### TASK INSTRUCTIONS
Of the lines in the listing, how many include the string "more"? Write the number and nothing else.

--- start of GIVEN RECORDS ---

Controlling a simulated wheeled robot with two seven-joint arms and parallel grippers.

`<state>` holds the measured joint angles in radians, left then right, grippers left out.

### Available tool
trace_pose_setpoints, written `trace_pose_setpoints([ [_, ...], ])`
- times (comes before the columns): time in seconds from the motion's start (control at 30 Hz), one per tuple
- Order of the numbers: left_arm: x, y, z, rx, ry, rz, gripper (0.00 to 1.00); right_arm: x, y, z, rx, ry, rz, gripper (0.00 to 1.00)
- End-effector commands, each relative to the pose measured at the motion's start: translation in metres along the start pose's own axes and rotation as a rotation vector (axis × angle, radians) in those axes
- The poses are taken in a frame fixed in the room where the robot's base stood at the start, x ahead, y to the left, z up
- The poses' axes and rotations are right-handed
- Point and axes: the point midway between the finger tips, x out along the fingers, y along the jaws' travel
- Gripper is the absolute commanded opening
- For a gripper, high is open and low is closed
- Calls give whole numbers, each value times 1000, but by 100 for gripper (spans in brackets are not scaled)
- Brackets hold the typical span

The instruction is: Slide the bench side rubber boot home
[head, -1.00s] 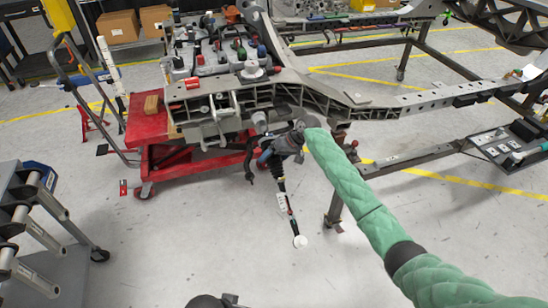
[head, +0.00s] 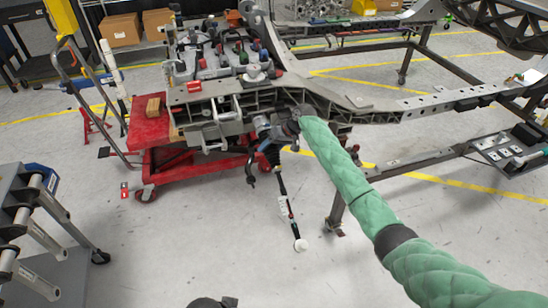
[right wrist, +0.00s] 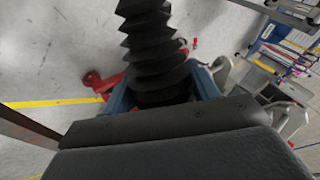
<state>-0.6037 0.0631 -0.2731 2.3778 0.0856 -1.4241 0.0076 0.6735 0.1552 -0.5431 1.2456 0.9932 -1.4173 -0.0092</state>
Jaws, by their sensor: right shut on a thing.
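The rubber boot (right wrist: 155,50) is a black ribbed bellows, large in the right wrist view. My right gripper (right wrist: 163,92) is shut around its near end, with a blue finger on each side. In the head view my right gripper (head: 264,138) is just under the front of the grey chassis frame (head: 300,98). A thin dark rod (head: 285,200) with a white tip hangs slanting down below the gripper. The boot is small and partly hidden there, and I cannot tell how it sits on its seat. My left gripper is not in view.
A red lift cart (head: 150,130) stands left of the gripper under the chassis. A grey rack with tubes (head: 40,210) is at the lower left. A stand leg (head: 337,207) is right of the rod.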

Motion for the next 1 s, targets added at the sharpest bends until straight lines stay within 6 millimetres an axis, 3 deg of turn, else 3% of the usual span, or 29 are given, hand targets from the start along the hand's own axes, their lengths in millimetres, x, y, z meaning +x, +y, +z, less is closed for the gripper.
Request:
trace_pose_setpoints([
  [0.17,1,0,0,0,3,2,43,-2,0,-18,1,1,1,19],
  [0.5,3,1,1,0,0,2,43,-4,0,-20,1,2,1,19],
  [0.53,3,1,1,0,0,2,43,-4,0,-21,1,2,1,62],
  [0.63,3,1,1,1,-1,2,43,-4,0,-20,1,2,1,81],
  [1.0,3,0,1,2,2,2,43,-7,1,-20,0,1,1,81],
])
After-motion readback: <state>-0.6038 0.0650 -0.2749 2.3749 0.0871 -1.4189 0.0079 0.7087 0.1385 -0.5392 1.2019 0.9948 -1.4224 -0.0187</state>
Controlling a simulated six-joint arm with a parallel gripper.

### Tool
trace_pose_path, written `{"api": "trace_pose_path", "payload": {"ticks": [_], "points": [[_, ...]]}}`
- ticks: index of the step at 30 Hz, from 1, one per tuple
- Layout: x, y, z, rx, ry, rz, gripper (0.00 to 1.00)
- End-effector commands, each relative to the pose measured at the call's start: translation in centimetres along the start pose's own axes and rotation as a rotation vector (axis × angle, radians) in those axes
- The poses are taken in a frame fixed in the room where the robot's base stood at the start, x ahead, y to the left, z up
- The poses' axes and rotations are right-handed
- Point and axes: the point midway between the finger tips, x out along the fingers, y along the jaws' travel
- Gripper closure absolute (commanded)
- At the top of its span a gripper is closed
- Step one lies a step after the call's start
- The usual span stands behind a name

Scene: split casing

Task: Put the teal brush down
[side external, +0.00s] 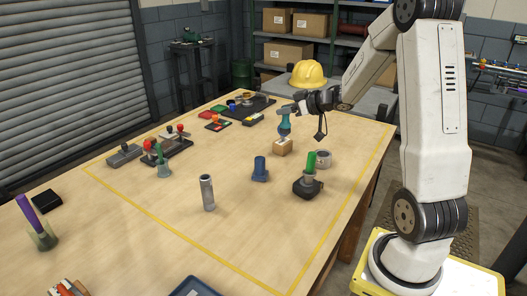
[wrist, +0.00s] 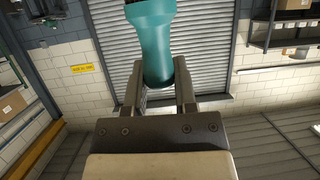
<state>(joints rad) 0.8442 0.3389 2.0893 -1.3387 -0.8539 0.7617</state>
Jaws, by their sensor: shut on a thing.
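The teal brush (side external: 284,125) is in my gripper (side external: 287,111) in the side view, upright over a small wooden block (side external: 283,146). I cannot tell whether its lower end touches the block. In the wrist view the teal brush (wrist: 153,40) stands between the two fingers of my gripper (wrist: 160,80), with dark bristles at the picture's top edge. The wrist view looks toward the shutter wall and does not show the table.
A metal tube (side external: 207,192) stands further left. Bare tabletop lies around the tube. A yellow hard hat (side external: 308,73) is behind.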

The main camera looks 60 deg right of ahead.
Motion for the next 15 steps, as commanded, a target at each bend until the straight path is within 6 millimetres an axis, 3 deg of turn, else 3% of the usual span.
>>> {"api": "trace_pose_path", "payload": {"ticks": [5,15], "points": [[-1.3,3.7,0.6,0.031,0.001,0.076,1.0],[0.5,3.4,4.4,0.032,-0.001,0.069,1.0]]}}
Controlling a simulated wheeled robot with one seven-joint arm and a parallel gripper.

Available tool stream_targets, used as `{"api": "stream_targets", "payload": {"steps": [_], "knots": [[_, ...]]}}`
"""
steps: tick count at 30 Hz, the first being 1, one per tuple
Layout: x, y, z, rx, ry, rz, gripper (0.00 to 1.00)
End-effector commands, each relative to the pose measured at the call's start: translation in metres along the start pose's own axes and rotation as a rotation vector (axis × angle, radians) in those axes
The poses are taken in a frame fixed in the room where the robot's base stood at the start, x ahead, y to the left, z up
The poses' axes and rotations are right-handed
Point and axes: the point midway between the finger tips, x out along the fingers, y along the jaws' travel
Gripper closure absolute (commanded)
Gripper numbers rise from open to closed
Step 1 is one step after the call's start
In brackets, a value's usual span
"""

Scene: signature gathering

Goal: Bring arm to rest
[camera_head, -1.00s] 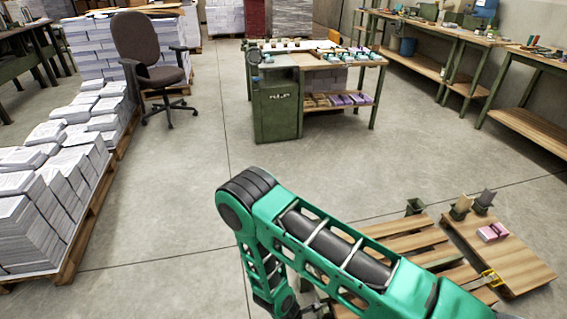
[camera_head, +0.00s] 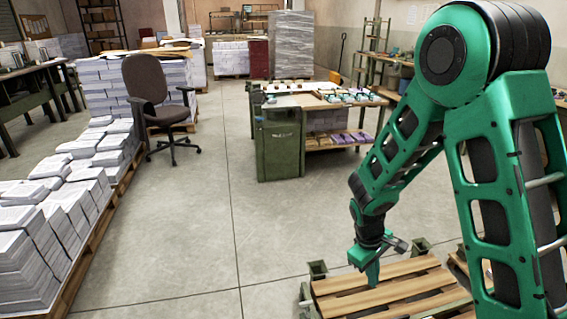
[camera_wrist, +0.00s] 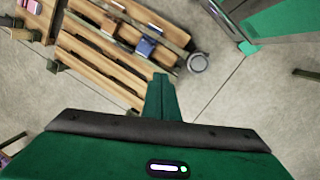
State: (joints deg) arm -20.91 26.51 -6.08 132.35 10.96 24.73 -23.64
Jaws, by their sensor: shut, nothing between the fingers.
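My green arm fills the right side of the head view, bent with its elbow high. My gripper (camera_head: 372,272) hangs at its end and points down near the slatted wooden pallet top (camera_head: 390,289). In the wrist view my gripper (camera_wrist: 162,88) shows its green fingers closed together with nothing between them. The slatted wooden top (camera_wrist: 85,55) lies beyond the fingertips there.
A green workbench (camera_head: 279,145) with items stands mid-room. An office chair (camera_head: 150,95) and pallets of stacked paper (camera_head: 60,215) are on the left. Shelving and benches line the right, partly behind my arm. The middle floor (camera_head: 210,235) is clear.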

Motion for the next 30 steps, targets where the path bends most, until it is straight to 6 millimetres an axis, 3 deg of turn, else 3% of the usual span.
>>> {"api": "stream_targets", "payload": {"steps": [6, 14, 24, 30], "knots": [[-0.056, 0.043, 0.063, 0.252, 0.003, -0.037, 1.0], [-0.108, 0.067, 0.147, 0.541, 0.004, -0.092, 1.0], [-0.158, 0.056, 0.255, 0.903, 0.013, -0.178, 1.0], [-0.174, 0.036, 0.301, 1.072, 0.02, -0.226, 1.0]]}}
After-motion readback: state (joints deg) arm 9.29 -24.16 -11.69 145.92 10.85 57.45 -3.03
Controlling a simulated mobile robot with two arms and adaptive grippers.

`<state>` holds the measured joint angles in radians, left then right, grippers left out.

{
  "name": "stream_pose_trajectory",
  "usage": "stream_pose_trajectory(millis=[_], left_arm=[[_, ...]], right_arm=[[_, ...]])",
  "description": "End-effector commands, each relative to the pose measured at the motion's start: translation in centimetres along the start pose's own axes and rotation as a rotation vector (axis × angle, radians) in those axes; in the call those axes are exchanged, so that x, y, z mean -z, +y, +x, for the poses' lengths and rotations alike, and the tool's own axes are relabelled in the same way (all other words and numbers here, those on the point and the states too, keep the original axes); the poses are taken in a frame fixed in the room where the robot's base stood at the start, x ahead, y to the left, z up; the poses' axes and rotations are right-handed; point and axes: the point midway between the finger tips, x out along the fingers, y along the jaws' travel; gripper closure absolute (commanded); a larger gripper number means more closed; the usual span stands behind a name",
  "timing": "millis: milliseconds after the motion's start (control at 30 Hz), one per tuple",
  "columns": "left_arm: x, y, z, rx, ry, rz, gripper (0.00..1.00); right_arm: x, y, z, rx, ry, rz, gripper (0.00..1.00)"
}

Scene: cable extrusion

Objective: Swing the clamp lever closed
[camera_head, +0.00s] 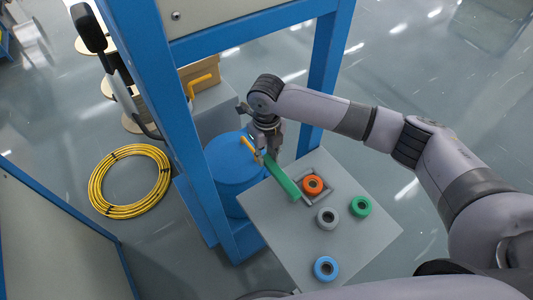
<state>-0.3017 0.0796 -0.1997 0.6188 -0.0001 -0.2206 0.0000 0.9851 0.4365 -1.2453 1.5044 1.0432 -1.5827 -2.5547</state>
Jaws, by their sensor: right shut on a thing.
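My right gripper (270,152) reaches down beside the blue drum-like housing (234,160). It is shut, with its fingertips at the upper end of a long green bar (282,179), and it appears to hold that bar. The bar slants down to the right over the corner of the grey tabletop. A short yellow handle (248,145) is just left of the fingers. A second yellow handle (200,81) sits higher up by the blue frame. I cannot tell for sure which of these is the clamp lever. The contact is partly hidden by my gripper. My left gripper is not in view.
Blue frame posts (327,65) stand close to my arm. A yellow cable coil (130,181) lies on the floor.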

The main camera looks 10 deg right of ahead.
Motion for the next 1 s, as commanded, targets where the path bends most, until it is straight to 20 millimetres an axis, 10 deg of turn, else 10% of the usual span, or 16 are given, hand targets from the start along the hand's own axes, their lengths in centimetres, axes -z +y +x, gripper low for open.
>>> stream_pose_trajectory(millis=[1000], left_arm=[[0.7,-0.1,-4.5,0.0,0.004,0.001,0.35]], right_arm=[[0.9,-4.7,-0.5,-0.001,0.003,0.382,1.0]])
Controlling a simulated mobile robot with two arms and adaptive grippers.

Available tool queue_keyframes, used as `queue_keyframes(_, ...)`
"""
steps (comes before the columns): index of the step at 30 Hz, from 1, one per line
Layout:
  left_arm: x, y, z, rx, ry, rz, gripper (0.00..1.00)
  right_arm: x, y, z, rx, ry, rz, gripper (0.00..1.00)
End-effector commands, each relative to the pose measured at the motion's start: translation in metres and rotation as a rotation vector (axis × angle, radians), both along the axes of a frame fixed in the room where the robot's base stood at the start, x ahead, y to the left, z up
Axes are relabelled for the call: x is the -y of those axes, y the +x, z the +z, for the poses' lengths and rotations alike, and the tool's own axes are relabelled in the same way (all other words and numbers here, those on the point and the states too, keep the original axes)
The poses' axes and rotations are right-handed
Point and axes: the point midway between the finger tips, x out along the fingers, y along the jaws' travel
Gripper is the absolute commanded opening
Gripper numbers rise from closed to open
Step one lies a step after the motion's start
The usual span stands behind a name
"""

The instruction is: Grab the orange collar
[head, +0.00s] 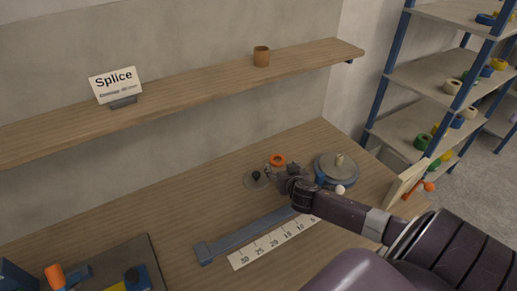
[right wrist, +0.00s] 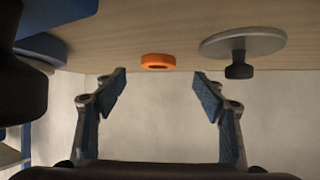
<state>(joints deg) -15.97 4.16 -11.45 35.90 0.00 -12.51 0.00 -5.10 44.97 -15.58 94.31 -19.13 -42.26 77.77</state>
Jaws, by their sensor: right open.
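The orange collar (head: 277,160) is a small ring lying on the wooden table (head: 180,215), near the wall under the shelf. In the right wrist view the collar (right wrist: 158,61) shows between and beyond my fingertips, apart from both. My right gripper (head: 283,180) is just in front of the collar in the head view. In the right wrist view this gripper (right wrist: 159,82) is open, with nothing between its fingers. My left gripper is not in view.
A grey disc with a black knob (head: 256,178) stands left of my right gripper; it also shows in the right wrist view (right wrist: 242,45). A round grey and blue device (head: 337,166) is close on the right. A ruler (head: 270,243) lies in front.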

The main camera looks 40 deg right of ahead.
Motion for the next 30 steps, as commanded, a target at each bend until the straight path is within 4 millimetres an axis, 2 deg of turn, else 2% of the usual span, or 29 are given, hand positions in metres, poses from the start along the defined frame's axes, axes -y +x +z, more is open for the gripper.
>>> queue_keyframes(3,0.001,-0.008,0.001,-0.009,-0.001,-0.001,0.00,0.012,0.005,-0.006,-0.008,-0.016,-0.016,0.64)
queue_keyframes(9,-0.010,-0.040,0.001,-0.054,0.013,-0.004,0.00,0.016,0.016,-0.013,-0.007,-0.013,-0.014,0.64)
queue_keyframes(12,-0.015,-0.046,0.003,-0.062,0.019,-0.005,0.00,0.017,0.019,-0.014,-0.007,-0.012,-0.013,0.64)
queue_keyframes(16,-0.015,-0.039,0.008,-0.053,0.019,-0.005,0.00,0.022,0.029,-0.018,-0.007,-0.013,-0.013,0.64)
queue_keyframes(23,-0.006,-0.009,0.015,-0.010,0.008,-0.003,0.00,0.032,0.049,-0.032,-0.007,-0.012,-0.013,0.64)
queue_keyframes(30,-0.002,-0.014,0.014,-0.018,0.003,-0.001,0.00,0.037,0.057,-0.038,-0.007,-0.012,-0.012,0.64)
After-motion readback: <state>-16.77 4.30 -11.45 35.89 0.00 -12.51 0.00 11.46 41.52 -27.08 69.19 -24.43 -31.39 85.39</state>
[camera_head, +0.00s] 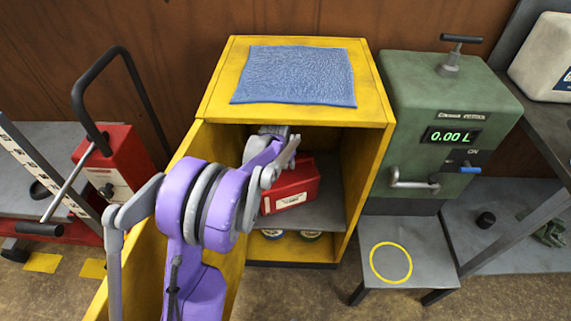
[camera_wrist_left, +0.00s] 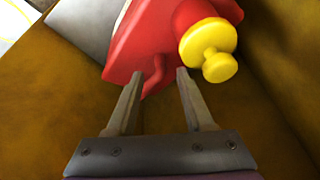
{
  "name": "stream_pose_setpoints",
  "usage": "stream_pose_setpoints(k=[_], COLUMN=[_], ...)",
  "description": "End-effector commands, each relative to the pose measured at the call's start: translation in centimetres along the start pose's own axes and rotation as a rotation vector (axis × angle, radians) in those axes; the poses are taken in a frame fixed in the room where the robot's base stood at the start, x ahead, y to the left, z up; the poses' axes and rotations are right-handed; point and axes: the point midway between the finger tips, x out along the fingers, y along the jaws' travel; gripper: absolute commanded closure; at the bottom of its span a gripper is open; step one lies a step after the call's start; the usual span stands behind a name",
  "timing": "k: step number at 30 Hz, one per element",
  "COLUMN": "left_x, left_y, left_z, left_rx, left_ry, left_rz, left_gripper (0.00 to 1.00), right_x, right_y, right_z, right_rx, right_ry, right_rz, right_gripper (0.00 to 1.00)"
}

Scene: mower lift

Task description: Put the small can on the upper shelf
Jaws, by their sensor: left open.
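The small can (camera_head: 292,186) is red with a pale label and rests on the grey shelf (camera_head: 322,215) inside the open yellow cabinet. In the left wrist view, the red can (camera_wrist_left: 150,42) shows its yellow cap (camera_wrist_left: 208,50) and a red handle. My left gripper (camera_wrist_left: 159,73) is open, its fingertips close to the can on either side of the handle; contact cannot be told. In the head view, my left wrist reaches into the cabinet and hides part of the can. My right gripper is not in view.
A blue cloth (camera_head: 295,75) lies on the cabinet top. The open door (camera_head: 150,245) stands at the left, beside my arm. Round tins (camera_head: 310,236) sit below the shelf. A green dispenser (camera_head: 440,125) stands to the right, above a stand with a yellow ring (camera_head: 391,262).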

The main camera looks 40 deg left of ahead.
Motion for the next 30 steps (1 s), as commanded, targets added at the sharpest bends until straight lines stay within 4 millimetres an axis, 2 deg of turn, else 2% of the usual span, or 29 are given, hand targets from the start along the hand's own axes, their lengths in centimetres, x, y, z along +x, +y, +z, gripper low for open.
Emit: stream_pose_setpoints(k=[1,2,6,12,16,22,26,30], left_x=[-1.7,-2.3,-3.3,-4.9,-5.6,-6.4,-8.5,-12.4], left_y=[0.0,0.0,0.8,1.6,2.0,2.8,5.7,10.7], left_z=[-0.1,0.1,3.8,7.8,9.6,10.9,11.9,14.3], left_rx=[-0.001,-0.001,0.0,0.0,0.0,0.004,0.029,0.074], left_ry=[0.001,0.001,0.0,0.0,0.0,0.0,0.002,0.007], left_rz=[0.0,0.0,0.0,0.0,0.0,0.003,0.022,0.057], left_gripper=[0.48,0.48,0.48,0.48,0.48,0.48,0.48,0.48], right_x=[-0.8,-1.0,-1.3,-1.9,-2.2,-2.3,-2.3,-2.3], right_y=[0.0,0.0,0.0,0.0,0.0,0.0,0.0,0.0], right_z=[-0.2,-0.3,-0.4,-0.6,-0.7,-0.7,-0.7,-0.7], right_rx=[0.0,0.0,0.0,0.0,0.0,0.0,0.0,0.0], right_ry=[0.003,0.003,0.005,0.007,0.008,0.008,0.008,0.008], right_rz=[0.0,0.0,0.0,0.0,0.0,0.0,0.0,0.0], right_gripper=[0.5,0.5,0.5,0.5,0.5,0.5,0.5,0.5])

--- end of GIVEN RECORDS ---

### FULL RESPONSE
2